Perhaps some time we can have a civilized conversation about the nature of permanent redemption and permanent punishment (the second death). But I don’t think that important question is ultimately a gospel question. What I do think we should be talking about is how John Stott can write an entire book about the cross and never once talk about the sins of the elect being imputed to Christ.
I know it’s good politics to leave out any discussion of particular and definite atonement, but nobody can teach the truth about the cross and the nature and purpose of Christ’s death without talking about election. A death which is not for the elect is not a penal substitutionary death. This should be the focus of any discussion of Stott. What was his gospel?
Also, as Gordon Clark has pointed out, there are other questions about Stott in terms of his position on regeneration. He sounds at times like those Dallas four pointers who think regeneration is something you get after you have already been effectually called and justified.
I suppose that discussion would get us back to the question of “eternal life”. is that life forensic, or is it regeneration, or is it the immortality to be given on resurrection day? Or all three?
To be fair, I was born only one year after the late John Stott came out of the closet concerning the issue. I only knew him from the bible studies that he produced.

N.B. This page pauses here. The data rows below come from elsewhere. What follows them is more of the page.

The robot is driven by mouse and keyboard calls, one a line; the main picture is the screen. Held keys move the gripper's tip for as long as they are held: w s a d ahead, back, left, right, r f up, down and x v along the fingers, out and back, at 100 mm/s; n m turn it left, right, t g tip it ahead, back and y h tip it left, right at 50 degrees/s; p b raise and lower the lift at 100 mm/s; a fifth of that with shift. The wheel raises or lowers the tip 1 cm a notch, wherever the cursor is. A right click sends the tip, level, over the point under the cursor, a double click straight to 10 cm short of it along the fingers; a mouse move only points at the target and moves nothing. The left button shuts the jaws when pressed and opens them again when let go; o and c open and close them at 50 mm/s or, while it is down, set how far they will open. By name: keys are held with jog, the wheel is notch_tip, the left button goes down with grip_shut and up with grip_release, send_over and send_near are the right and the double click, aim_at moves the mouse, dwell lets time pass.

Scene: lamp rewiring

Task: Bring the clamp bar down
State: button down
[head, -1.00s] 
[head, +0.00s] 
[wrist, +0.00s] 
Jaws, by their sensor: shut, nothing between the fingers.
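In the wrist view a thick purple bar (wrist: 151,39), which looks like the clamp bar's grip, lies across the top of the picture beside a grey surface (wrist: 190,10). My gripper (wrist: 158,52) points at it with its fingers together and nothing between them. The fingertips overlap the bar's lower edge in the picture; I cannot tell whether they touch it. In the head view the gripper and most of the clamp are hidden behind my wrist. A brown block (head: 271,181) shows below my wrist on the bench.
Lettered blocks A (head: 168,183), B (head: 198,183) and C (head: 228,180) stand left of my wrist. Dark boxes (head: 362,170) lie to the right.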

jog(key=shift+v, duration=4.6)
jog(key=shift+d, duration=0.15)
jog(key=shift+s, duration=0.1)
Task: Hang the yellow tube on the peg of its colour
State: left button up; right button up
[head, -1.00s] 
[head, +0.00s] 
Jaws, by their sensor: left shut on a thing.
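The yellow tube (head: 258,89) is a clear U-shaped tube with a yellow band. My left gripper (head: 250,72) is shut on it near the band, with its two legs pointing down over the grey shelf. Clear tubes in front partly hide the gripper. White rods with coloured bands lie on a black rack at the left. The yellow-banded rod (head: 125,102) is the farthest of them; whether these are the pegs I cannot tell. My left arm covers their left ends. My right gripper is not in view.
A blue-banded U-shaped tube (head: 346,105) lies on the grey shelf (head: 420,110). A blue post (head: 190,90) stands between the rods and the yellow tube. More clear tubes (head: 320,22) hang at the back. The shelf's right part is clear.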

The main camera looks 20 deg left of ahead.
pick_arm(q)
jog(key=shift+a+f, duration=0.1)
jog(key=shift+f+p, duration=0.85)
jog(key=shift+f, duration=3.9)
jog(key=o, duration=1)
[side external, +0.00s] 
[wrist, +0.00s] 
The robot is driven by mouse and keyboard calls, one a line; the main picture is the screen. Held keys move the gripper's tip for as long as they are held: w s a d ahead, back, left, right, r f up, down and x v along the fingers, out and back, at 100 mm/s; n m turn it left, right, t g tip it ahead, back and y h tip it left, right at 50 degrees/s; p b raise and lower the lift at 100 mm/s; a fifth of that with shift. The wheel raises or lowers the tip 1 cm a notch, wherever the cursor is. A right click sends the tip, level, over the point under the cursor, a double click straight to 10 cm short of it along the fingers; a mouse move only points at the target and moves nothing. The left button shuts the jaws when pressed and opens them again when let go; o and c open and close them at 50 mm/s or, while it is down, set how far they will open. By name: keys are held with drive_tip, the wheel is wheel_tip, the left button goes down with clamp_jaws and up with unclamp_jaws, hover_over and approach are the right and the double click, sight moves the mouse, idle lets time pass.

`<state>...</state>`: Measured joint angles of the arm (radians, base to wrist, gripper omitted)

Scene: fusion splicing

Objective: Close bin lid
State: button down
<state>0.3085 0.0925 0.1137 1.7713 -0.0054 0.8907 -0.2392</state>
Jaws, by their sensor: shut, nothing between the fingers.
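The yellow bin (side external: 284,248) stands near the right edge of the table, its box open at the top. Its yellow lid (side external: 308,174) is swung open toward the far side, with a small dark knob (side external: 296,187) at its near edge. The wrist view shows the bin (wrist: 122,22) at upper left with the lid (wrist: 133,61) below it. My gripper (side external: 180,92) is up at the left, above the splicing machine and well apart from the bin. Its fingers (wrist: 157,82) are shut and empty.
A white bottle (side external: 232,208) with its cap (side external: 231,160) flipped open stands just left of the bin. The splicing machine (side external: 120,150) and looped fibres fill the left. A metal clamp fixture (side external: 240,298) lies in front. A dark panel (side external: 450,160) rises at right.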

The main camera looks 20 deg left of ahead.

I don’t understand why you’re trying to put Annihilationism in the same boat as Universalism. Annihilationism, at least in my humble opinion, is a relatively easy conclusion to which on might through careful study of the scripture, just a much as is Eternal Conscious Torment. But Universalism is almost always accompanied not by a solid, scripture based case, but by philosophical gymnastics with a side of healthy eisegesis. That isn’t to say that one might not be a sincere follower of Christ and err toward Universalism (Consider Karl Barth, Gregory MacDonald, Shirley Guthrie) but in most cases I’ve experienced, there is a great divide between the overall attitude toward scripture and the God of scripture of a Universalist and an Annihilationist.